In punto di esigenze cautelari, infine, i giudici territoriali sottolineano anzitutto il rilievo della contestazione dell’aggravante D.L. n. 152 del 1991, ex art. 7, oggetto in ricorso di contestazioni generiche e soprattutto incomplete, nella misura in cui investono soltanto la motivazione del provvedimento impugnato e non anche quella dell’ordinanza cautelare, esplicitamente richiamata per relationem dal Tribunale della liberta (in generale, nel senso che il provvedimento restrittivo della libertà personale e l’ordinanza che decide sul riesame sono strettamente collegati e complementari, con la conseguenza che la motivazione dell’ordinanza del Tribunale della libertà integra e completa l’eventuale carenza di quella del G.i.p. ed allo stesso modo la motivazione insufficiente del giudice del riesame ben può ritenersi integrata da quella del provvedimento impugnato (Corte di Cassazione 16587 del 24/03/2010, imputato Di Lorenzo e altro).

In ogni caso, nel provvedimento si sottolinea pur sempre la sistematicità del ricorso a prestanome da parte del M., con riferimento ai precedenti interventi di favore del R. diretti a consentire al ricorrente l’occultamento della titolarità di altri beni.

Il ricorso va pertanto dichiarato inammissibile, con la condanna del ricorrente al pagamento delle spese processuali e al versamento alla Cassa delle Ammende della somma di Euro 1000,00 commisurata all’effettivo grado di colpa dello stesso ricorrente nella determinazione della causa di inammissibilità.
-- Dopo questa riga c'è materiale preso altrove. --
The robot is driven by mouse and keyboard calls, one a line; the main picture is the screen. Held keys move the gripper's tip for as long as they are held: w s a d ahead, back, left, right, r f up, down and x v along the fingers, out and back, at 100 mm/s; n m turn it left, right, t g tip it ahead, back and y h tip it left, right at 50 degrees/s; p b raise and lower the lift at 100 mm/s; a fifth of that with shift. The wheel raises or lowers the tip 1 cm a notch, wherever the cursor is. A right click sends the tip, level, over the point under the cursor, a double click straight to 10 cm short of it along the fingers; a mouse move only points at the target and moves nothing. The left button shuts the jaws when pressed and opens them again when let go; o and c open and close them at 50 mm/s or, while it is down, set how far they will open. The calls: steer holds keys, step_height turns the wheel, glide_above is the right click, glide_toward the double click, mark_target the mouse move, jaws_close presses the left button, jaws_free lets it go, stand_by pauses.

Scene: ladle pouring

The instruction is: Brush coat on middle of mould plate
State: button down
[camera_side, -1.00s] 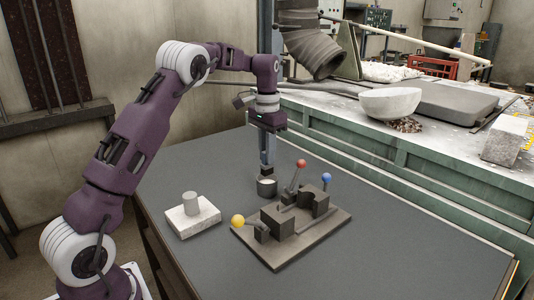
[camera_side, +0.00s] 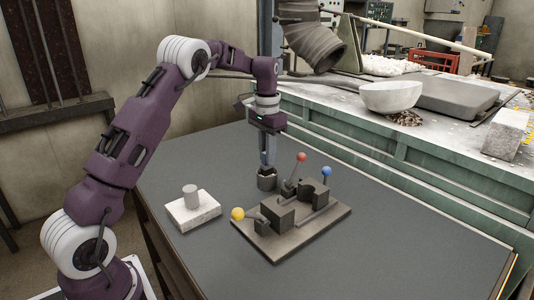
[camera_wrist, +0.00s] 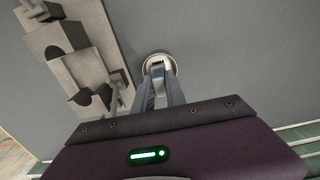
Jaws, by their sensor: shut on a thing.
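My gripper (camera_side: 267,160) points straight down above a small dark pot (camera_side: 267,181) and is shut on a brush, mostly hidden between its fingers. In the wrist view the brush's dark bristle end (camera_wrist: 157,68) is within the pot's pale round rim (camera_wrist: 175,66). The exact depth of the bristles cannot be told. The mould plate (camera_side: 318,229) lies just in front of the pot. In the wrist view the plate (camera_wrist: 103,22) is at upper left.
A pale block (camera_side: 193,214) with a grey cylinder (camera_side: 190,196) on it stands left of the plate. The grey tabletop (camera_side: 400,240) is clear to the right. A green-edged bench (camera_side: 440,165) with a white bowl (camera_side: 390,96) borders the table behind.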

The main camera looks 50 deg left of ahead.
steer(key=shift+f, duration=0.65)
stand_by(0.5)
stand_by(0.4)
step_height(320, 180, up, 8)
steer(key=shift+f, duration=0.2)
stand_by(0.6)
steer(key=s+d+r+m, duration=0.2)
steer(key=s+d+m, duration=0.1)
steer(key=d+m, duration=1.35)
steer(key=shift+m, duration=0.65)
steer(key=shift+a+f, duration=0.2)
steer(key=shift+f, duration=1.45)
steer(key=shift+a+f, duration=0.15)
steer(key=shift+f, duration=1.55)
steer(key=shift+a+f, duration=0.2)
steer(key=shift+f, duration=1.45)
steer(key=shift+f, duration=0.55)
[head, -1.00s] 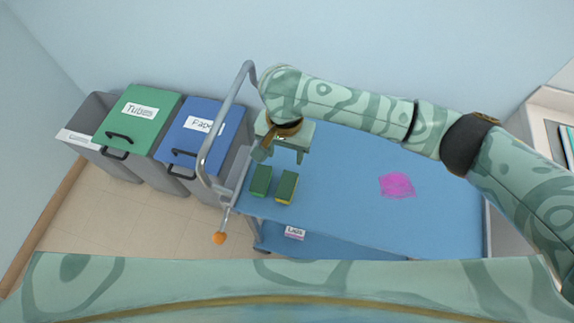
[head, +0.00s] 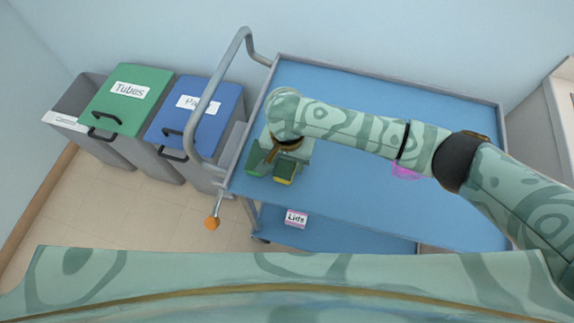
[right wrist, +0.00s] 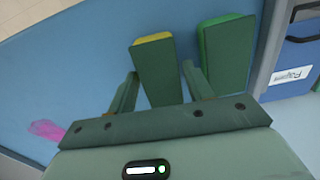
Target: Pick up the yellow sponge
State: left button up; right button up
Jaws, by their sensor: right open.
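The yellow sponge (head: 284,179), with a dark green top and a yellow edge, lies on the blue cart top. In the right wrist view the yellow sponge (right wrist: 157,66) reaches in between the two fingers of my right gripper (right wrist: 160,74), which is open and empty. There is a gap on both sides; I cannot tell its height above the cart. In the head view my right arm and gripper body partly hide the yellow sponge. A green sponge (right wrist: 227,50) lies beside it, outside the fingers; it also shows in the head view (head: 256,163). My left gripper is not in view.
The blue cart (head: 350,195) has a raised grey rail handle (head: 213,95) at its left end. A pink stain (head: 407,172) marks its top. A green-lidded bin (head: 128,97) and a blue-lidded bin (head: 205,125) stand left of the cart. A "Lids" label (head: 296,218) shows below.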

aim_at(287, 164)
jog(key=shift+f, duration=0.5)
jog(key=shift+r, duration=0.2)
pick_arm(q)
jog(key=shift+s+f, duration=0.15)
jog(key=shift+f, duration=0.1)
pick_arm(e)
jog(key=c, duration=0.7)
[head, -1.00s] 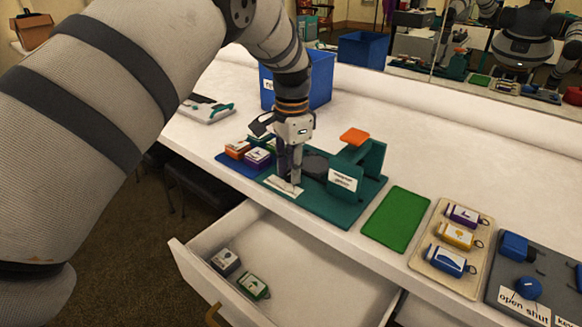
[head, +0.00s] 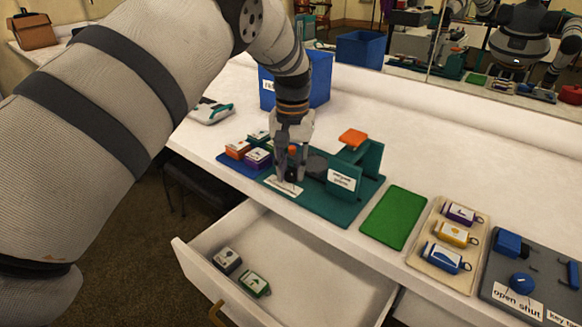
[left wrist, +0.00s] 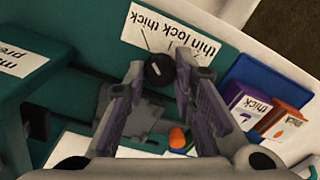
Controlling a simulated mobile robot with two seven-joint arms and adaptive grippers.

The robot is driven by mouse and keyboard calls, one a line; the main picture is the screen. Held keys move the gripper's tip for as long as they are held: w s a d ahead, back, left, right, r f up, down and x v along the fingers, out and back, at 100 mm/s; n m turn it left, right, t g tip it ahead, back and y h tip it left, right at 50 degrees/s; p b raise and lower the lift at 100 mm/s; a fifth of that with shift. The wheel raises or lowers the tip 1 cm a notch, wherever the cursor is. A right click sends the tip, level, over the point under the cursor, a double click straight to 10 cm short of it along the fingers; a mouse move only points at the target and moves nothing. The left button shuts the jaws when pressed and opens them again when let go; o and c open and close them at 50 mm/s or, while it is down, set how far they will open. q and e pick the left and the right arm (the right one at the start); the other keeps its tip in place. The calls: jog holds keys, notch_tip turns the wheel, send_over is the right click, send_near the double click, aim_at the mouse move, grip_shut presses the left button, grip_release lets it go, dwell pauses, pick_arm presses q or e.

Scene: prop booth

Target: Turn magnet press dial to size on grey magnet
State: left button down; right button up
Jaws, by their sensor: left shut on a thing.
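The magnet press (head: 340,212) is a teal base with an upright block and an orange pad on top, at the table's front edge. Its dial (left wrist: 158,70) is a small black knob beside a white label (left wrist: 172,40) reading "thin lock thick", upside down in the left wrist view. I cannot tell which word the dial points to. My left gripper (head: 288,180) points down over the label end of the press; it also shows in the left wrist view (left wrist: 160,78), its fingers closed around the dial. The grey magnet (head: 226,260) lies in the open drawer. My right gripper is out of view.
A green magnet (head: 254,284) lies near the grey one in the drawer (head: 320,272). A blue tray (head: 232,166) of boxes stands left of the press. A green mat (head: 394,217) and a board with several tags (head: 420,258) lie to the right.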

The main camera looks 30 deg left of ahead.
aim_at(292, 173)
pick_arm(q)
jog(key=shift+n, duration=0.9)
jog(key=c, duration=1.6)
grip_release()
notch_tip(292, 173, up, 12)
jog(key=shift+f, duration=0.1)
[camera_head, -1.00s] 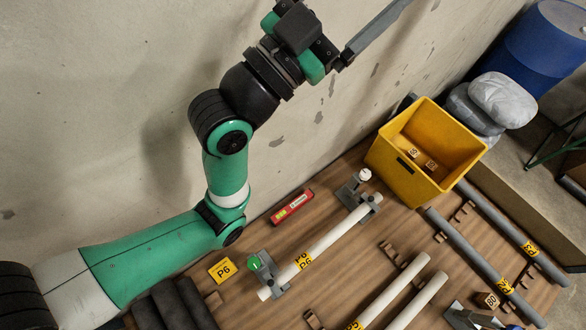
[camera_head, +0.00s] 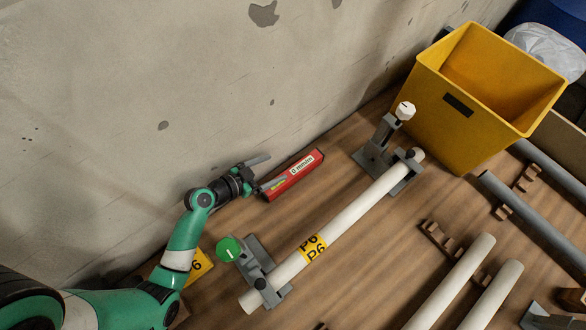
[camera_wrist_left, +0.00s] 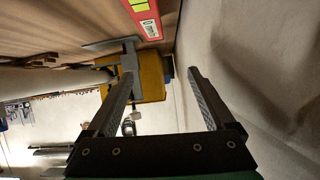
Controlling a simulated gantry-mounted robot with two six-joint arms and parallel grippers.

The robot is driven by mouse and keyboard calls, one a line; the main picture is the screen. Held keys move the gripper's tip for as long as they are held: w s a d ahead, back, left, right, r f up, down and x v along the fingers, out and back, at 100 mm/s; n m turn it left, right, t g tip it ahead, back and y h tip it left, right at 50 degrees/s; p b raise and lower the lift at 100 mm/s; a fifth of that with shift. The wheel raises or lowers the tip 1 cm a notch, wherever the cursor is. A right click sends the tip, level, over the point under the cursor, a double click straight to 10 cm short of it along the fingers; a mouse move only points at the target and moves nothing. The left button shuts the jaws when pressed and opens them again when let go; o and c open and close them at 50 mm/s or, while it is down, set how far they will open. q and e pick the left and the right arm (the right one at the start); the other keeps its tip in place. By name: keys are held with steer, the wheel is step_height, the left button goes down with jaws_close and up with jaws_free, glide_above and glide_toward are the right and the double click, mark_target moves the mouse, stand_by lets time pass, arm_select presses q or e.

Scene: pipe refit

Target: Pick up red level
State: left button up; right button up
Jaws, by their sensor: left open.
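The red level (camera_head: 292,176) lies on the wooden table near the wall, left of the clamped pipe. It also shows at the top of the left wrist view (camera_wrist_left: 146,18), above and beyond the fingertips. My left gripper (camera_head: 261,173) is beside the level's left end in the head view. In the left wrist view its two fingers (camera_wrist_left: 155,80) are spread apart with nothing between them. Whether a finger touches the level I cannot tell. My right gripper is not in view.
A white pipe (camera_head: 345,218) labelled P6 sits in two grey clamps, one with a green knob (camera_head: 229,249). A yellow bin (camera_head: 462,138) stands at the back right. Loose white pipes (camera_head: 455,275) lie at the front right. The concrete wall (camera_head: 180,90) rises close behind the level.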

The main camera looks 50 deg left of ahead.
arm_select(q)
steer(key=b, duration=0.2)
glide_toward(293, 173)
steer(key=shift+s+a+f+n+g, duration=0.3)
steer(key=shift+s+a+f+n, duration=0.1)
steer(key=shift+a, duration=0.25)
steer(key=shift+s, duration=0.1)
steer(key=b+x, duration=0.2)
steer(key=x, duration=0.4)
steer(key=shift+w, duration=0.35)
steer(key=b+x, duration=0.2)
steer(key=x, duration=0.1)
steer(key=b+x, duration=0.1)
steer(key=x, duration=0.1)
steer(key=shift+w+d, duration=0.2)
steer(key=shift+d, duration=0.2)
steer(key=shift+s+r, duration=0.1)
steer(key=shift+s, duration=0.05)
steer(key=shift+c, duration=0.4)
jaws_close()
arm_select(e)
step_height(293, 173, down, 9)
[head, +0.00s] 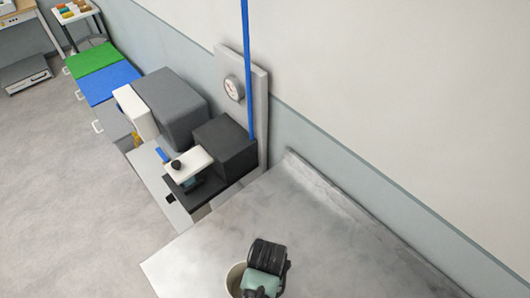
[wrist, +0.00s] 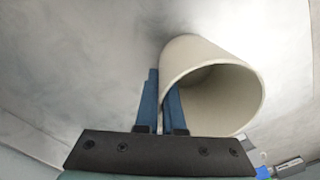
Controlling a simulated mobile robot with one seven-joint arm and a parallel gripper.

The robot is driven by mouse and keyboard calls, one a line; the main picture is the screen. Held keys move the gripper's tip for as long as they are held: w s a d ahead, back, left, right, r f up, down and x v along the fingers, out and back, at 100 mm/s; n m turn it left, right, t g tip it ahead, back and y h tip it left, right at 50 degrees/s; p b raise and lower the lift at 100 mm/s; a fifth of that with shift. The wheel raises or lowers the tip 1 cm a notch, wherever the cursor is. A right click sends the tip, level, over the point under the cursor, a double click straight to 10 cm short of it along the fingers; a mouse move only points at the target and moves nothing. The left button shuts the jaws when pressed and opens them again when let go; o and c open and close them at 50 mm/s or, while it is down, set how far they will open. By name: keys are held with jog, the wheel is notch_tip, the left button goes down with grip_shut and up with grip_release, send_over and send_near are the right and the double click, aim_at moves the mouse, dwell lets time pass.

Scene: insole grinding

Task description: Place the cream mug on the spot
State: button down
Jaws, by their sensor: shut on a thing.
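The cream mug (wrist: 188,62) fills the upper right of the wrist view, its open mouth facing the camera. My gripper (wrist: 163,84) is shut on the mug's wall, with one blue finger outside and the other just inside the rim. In the head view the mug (head: 235,280) shows at the bottom edge, partly hidden by my gripper (head: 258,290). It is over the grey table (head: 330,235). I cannot tell whether its base touches the table. No marked spot is visible in either view.
The table around the mug looks bare. A raised edge and the wall (head: 400,110) bound its far right side. A dark machine block (head: 226,148) with a white plate (head: 190,163), a gauge (head: 235,88) and a blue pole (head: 247,60) stand beyond the table's far end.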

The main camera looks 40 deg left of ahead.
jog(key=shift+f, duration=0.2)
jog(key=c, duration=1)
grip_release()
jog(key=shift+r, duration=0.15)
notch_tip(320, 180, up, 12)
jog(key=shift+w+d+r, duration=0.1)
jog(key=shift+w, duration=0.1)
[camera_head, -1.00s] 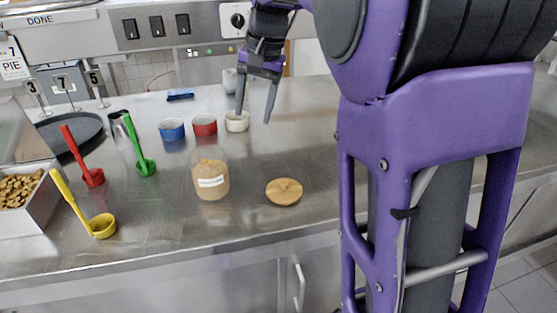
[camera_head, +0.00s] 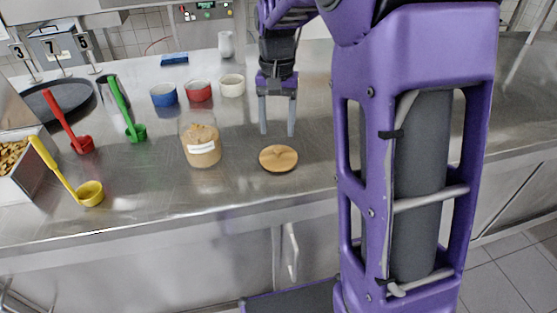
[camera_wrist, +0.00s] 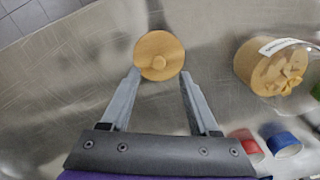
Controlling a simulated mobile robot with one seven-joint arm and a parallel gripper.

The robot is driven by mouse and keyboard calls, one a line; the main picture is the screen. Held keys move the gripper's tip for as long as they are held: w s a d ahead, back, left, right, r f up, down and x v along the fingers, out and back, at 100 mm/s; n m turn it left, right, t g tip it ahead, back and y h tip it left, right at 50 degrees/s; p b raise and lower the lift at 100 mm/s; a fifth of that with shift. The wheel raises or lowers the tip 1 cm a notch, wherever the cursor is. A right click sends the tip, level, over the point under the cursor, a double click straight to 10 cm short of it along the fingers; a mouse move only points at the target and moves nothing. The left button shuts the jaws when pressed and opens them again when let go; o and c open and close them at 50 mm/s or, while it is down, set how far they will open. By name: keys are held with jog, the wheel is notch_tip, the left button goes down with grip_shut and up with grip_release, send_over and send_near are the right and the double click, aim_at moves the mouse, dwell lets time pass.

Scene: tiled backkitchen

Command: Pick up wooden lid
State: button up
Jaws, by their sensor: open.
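The wooden lid (camera_head: 278,158) is a round, light-brown disc with a small knob, lying flat on the steel counter near its front edge. In the wrist view the lid (camera_wrist: 159,55) sits just beyond the fingertips, centred between them. My gripper (camera_head: 277,134) is open and empty, pointing down above the counter, just behind the lid in the head view. In the wrist view my gripper (camera_wrist: 160,76) has its two fingers spread on either side of the lid's near edge. I cannot tell whether a finger touches it.
A glass jar (camera_head: 201,144) with brown contents stands left of the lid. Blue (camera_head: 163,95), red (camera_head: 198,91) and white (camera_head: 232,86) bowls stand behind. Yellow (camera_head: 90,193), red (camera_head: 83,145) and green (camera_head: 136,132) ladles lie farther left. The counter (camera_head: 315,150) right of the lid is clear.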

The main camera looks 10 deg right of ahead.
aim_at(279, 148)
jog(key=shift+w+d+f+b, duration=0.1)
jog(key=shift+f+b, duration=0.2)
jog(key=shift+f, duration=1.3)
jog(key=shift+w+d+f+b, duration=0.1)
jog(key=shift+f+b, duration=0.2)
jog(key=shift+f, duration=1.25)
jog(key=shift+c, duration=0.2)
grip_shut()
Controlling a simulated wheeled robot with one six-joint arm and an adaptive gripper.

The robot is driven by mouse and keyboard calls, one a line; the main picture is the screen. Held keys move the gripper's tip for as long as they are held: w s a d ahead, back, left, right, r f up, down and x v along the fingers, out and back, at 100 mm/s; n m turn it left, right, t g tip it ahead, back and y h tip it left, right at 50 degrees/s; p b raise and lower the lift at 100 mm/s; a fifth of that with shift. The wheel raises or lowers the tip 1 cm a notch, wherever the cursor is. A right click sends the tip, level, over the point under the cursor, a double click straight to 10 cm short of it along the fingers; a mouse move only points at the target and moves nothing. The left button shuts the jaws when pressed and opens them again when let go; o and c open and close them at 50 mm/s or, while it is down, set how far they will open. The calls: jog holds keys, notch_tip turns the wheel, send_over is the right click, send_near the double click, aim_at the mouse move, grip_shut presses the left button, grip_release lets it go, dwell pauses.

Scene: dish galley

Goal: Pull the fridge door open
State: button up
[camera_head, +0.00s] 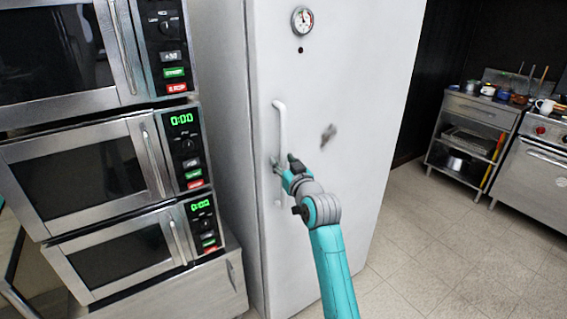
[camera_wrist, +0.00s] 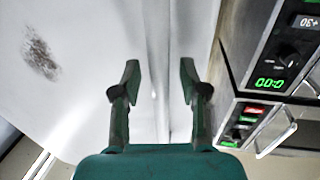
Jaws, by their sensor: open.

Il cancelliere dovrà provvedere agli adempimenti di cui all’art. 94 disp. att. c.p.p..
P.Q.M.

Dichiara inammissibile il ricorso e condanna il ricorrente al pagamento delle spese processuali e al versamento alla Cassa delle Ammende della somma di Euro 1000,00; si provveda a norma dell’art. 94 disp. att. c.p.p..

Testo non ufficiale. La sola stampa del bollettino ufficiale ha carattere legale.